Written by Robert Venditti
Pencils by Rafa Sandoval, Jordi Tarragona, and Tomeu Morey
Published by DC Comics
Release Date: August 10, 2016

The Sinestro Corps continues its crusade of fear, as an unlikely champion sets out on a quest to bring the Green Lantern Corps back from the edge of oblivion!

Hal Jordan interrogates the Sinestro Corps members he subdued in the last issue, while Sinestro explains why his behavior in his recently-cancelled self-titled comic was all an elaborate ruse. He then lays a trap for Jordan, who gamely falls right into it.

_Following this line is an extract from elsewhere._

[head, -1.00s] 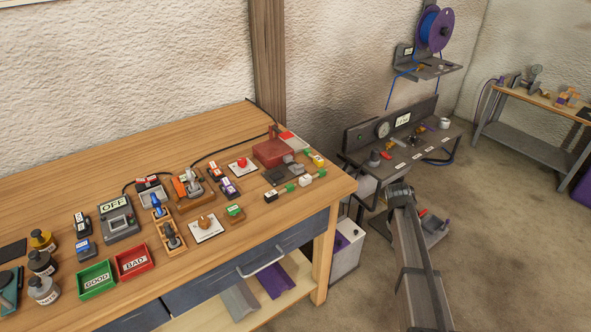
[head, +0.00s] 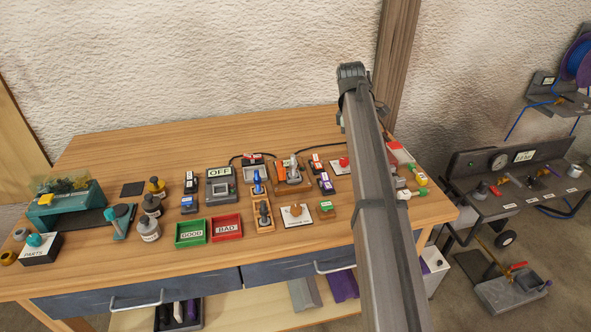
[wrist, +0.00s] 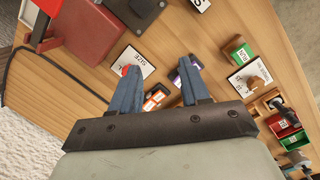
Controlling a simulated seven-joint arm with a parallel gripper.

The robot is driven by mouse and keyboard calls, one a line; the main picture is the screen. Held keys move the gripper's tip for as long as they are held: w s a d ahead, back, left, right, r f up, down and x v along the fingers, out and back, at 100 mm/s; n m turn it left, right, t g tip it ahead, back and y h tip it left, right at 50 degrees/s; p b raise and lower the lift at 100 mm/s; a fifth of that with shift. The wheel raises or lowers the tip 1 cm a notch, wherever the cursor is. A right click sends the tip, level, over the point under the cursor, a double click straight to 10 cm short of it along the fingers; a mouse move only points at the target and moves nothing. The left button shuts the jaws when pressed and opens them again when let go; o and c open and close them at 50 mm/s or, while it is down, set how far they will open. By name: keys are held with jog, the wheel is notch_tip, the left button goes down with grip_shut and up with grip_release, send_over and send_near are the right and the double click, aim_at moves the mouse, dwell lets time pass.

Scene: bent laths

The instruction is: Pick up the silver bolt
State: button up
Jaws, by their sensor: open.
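I cannot make out a silver bolt for certain in either view. In the wrist view my gripper (wrist: 158,66) shows two blue-grey fingers spread apart, with nothing held between them. It is above the right part of the wooden workbench (head: 150,135), over small labelled blocks and a white plate with a red button (wrist: 131,63). In the head view my arm crosses the bench's right part and hides some things there; the gripper itself cannot be made out.
A green tray marked GOOD (head: 191,233) and a red tray marked BAD (head: 226,228) stand near the front edge. A PARTS box (head: 40,248) and bottles (head: 149,229) are on the left. A grey bench (head: 510,175) stands at right. The bench's back strip is largely clear.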

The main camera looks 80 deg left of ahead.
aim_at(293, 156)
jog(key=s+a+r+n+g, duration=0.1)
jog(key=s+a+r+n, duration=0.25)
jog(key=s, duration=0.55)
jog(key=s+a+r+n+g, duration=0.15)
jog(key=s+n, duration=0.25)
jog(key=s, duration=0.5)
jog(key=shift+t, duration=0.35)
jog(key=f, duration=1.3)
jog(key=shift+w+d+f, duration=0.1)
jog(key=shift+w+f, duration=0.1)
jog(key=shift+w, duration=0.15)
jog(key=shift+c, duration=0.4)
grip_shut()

Meanwhile, the Green Lantern Corps is attempting to regroup in unknown space and sends Guy Gardner on a reconnaissance mission.

There’s a lot going on in this comic, and there’s also very little going on in this comic. The ball is advanced incrementally forward in three separate plotlines. Pieces are moved around the board, but still show no sign of running into each other any time soon. Hal moves from fighting two members of the Sinestro Corps to another planet where he’ll fight what appear to be six members of the Sinestro Corps.

Sinestro is still bogged down trying to explain to Soranik Natu why his new status quo is so different from where it was immediately before Rebirth. The Green Lantern Corps, having made their grand entrance at the end of the prior issue, are now preparing to search for other characters to hopefully do something.

I really want to like this book. I really want these characters to meet up and do something engaging. So far, though, this book is endless setup, like watching a chess player take twenty minutes to decide to move his king’s pawn to e4.

Certainly, the creative team works hard to create the illusion of something happening. Hal’s plot takes up the lion’s share of pages, most of which are (admittedly gorgeous) splash pages of Hal fighting a pair of characters we’ve never seen before and will never see again. It’s almost enough to make us forget that Hal’s plot is moving from one arbitrary location to another, while Sinestro exposits and the Corps sends Guy on a bold mission in search of a plot.

What’s frustrating about this issue’s ambiance of wheel-spinning is that there are so many good elements that I want to see working together to tell an interesting story. Venditti has a great handle on the characters’ voices. Hal is suitably bombastic, John Stewart is commanding and decisive, Guy is arrogant yet devoted. These characters are having great moments in a vacuum, and I want to fast forward to them meeting up and doing something worth reading.

The art, as always, is a highlight. Hal Jordan and the Green Lantern Corps boasts some of the most breathtaking art on the shelves today. The panel layouts are dynamic and the action practically bursts from the page. The color work, in particular, makes this book stand out; it’s striking at times, yet hauntingly beautiful. The art makes this issue worth a look all on its own.

Hal Jordan and the Green Lantern Corps #2 is a lovely-looking comic without much to say. This book has all the potential in the world to become a great space epic, but for now potential is all it has.